SEC. 14. QUANTITATIVE EASING LIMITED TO EMERGENCIES.
(a) The practice of quantitative easing (“QE”) is prohibited except under emergency conditions as declared by the Monetary Emergency Committee establish pursuant to § 14(b) of this Act.
(b) A Monetary Emergency Committee is hereby established, comprising—
(1) Chair, Commission on Economic Sustainability;
(2) Federal Reserve Chair;
(3) Chair, Council of Economic Advisors;
(4) Secretary of the Treasury; and
(5) Director of the Office of Management and Budget.
(c) Decisions of the Monetary Emergency Committee for QE shall require a consensus.

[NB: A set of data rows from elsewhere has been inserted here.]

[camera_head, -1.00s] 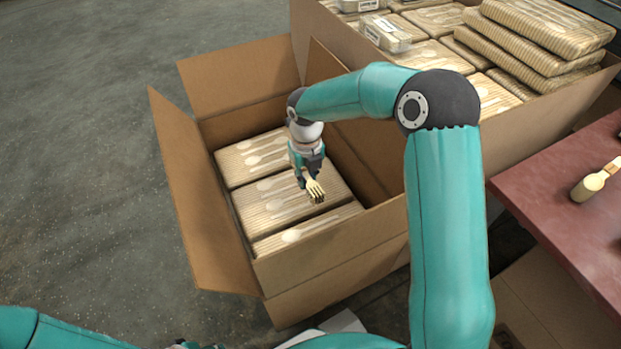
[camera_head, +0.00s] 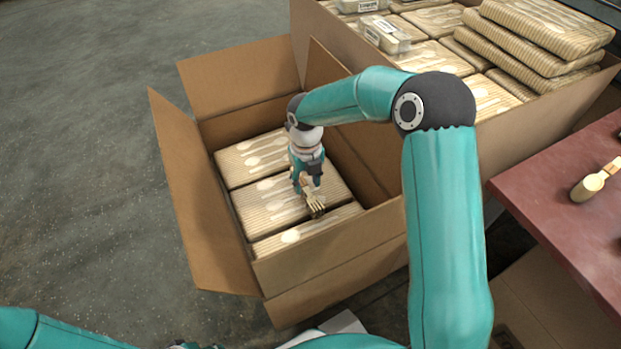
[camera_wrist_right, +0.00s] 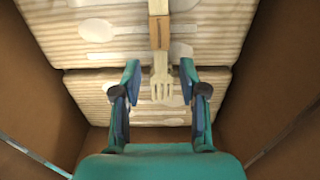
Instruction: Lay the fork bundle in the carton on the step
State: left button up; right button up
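The fork bundle (camera_head: 316,204) is pale wood with a brown band around it. It is inside the open cardboard carton (camera_head: 330,252), over the wrapped packs there. My right gripper (camera_head: 308,186) is inside the carton just above the bundle. In the right wrist view the right gripper (camera_wrist_right: 160,82) has its fingers wide apart, with a gap on both sides of the fork tines (camera_wrist_right: 162,88). The banded part of the bundle (camera_wrist_right: 158,30) extends beyond the fingertips. I cannot tell whether the bundle rests fully flat. My left gripper is not clearly visible.
Wrapped cutlery packs (camera_head: 262,205) fill the carton floor. Its flaps (camera_head: 195,200) stand open. A larger box (camera_head: 540,125) with stacked packs is behind at the right. A red table (camera_head: 560,215) with a wooden spoon bundle (camera_head: 590,186) is at the right.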

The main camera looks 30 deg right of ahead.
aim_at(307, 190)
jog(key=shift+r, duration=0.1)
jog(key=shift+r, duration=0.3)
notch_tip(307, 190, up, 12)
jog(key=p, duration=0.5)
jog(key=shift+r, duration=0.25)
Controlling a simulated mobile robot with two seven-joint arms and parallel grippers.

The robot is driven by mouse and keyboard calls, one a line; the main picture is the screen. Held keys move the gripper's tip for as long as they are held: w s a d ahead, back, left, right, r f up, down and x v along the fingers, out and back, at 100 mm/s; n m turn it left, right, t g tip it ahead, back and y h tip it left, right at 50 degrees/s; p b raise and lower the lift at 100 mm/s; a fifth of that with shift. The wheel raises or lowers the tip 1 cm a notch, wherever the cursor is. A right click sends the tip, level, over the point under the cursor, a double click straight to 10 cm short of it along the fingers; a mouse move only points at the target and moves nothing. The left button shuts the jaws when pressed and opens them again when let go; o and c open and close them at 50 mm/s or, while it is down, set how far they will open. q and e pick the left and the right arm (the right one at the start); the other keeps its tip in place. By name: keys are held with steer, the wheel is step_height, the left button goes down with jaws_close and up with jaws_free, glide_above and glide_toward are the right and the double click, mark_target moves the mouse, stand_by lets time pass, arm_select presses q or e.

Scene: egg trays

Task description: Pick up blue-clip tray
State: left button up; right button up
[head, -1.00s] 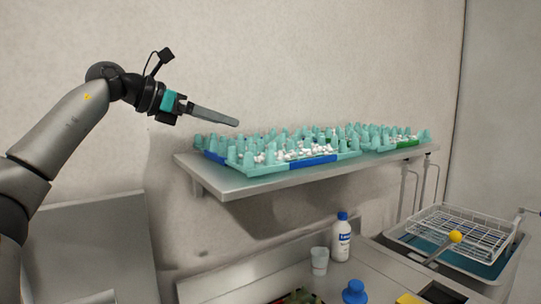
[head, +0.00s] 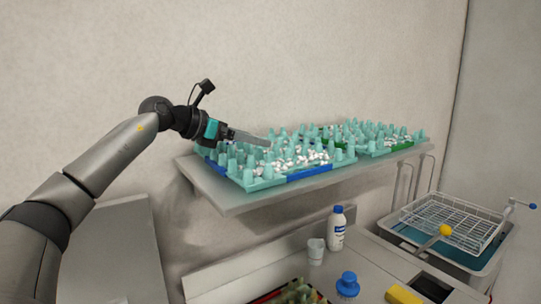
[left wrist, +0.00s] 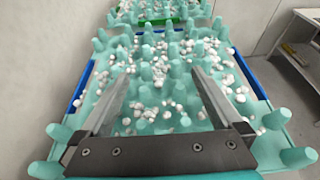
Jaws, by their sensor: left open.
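The blue-clip tray (head: 262,184) is a teal egg tray with upright pegs, many small white eggs and blue clips on its sides. It lies on the left part of the wall shelf. It fills most of the left wrist view, with a blue clip on its left (left wrist: 82,84) and another on its right (left wrist: 250,76). My left gripper (head: 268,140) reaches over this tray from the left. Its two fingers (left wrist: 160,76) are apart, with pegs and eggs showing between them, and hold nothing. Whether the fingertips touch pegs cannot be told. My right gripper is not in view.
A similar tray with green clips (head: 376,152) sits beside it on the right of the shelf (head: 235,203). Below are a white bottle (head: 337,232), a cup (head: 316,250), a blue-topped object (head: 348,284) and a sink with a wire rack (head: 455,220). The wall stands close behind the trays.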

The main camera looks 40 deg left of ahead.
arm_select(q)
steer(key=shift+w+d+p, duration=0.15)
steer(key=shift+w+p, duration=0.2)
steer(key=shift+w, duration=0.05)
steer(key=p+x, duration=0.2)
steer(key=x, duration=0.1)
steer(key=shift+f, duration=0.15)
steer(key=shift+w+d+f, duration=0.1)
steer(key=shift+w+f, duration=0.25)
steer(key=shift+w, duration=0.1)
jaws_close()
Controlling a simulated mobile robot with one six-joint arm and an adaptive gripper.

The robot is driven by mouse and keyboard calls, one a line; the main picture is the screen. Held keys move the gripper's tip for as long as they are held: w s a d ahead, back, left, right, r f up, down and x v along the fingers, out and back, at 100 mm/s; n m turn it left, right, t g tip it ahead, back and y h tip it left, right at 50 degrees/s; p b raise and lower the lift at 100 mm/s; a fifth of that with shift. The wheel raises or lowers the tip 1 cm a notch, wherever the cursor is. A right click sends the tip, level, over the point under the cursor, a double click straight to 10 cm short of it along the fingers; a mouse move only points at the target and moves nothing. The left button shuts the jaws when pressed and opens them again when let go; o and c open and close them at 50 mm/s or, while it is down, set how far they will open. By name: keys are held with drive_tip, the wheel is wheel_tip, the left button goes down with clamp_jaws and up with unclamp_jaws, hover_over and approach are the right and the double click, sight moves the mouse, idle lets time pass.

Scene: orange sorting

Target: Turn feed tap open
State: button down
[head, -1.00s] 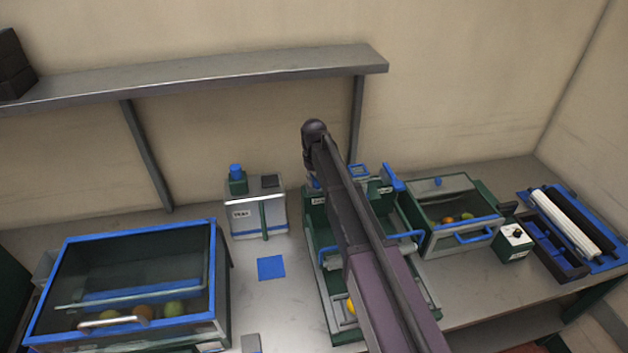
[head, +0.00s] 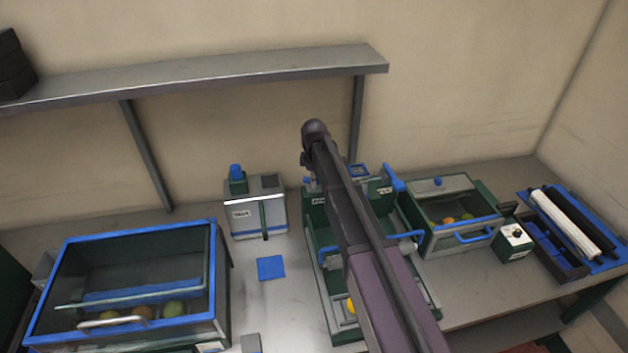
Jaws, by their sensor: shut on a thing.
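My arm crosses the middle of the head view from the lower right, and its dark upper end stands above the back of a green and grey machine (head: 319,225). My gripper is hidden behind my arm, so its fingers and whatever they touch do not show. A blue lever (head: 393,177) sticks up at the machine's back right. A small blue part (head: 308,181) shows at its back left, beside my arm. A grey box (head: 257,214) to the left has a blue-capped green fitting (head: 237,178) on top. I cannot tell which blue part is the feed tap.
A blue-framed glass case (head: 130,285) with fruit stands at the left. A smaller glass-topped bin (head: 450,235) with fruit, a control box (head: 514,242) and a roller unit (head: 565,230) stand at the right. A shelf (head: 200,82) hangs above. A blue square (head: 271,267) lies on the open bench.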

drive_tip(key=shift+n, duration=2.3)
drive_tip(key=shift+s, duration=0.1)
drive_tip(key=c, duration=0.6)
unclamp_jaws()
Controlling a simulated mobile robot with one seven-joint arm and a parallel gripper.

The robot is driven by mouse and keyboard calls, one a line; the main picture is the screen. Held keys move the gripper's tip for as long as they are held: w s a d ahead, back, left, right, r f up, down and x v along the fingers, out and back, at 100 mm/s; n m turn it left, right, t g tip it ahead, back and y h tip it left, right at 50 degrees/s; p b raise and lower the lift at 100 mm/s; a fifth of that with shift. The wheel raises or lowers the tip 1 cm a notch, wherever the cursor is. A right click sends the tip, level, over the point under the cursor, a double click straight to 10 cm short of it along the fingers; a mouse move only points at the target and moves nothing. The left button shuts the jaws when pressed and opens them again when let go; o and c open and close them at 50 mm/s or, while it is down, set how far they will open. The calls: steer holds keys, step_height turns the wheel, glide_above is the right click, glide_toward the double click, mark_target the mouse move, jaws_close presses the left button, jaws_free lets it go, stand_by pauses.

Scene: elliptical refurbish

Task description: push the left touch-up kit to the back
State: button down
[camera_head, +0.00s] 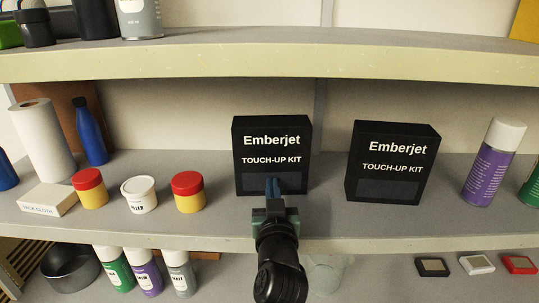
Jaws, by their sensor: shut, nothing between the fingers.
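Two black boxes labelled "Emberjet TOUCH-UP KIT" stand upright on the middle shelf. The left touch-up kit (271,158) sits a little farther back than the right touch-up kit (392,163). My gripper (272,188) is shut and empty. Its fingertips are in front of the lower middle of the left kit's front face and cover a small part of it. I cannot tell whether the tips touch the box.
The middle shelf (325,215) has free room between the two kits. Left of the left kit stand a red-lidded yellow jar (188,193), a white filler tub (140,195) and another red-lidded jar (90,189). A purple spray can (492,165) stands at right. The upper shelf edge (270,66) runs above the kits.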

(d) The Monetary Emergency Committee shall not approve QE except during a crisis or with a crisis imminent in the monetary or financial sectors that threatens the—
(1) value of the currency;
(2) solvency of the banking system;
(3) liquidity of markets of real goods and services; or
(4) credit rating of the United States.
(e) Notwithstanding § 14(d) of this Act, the Monetary Emergency Committee shall not approve QE if actual GDP exceeds 95% of potential GDP.
SEC. 15. PROMULGATION OF RULES AND REGULATIONS.
(a) No later than nine (9) months after enactment, the Chair shall submit to the Federal Register, for public review and comment, a draft, comprehensive, detailed set of rules and regulations designed to assist Federal Reserve System Governors and staff with carrying out the mandates in this Act.
(b) The public shall have ninety (90) days to submit comments to the Federal Reserve System.
(c) Within 60 days of the close of the public commenting period, the Chair shall submit to the Federal Register a report summarizing the public comments received and any modifications to the draft rules and regulations resulting from public comments.
(d) Within 90 days of the close of the public commenting period, the Chair shall submit to the Federal Reserve System and to the Code of Federal Regulations the final rules and regulations.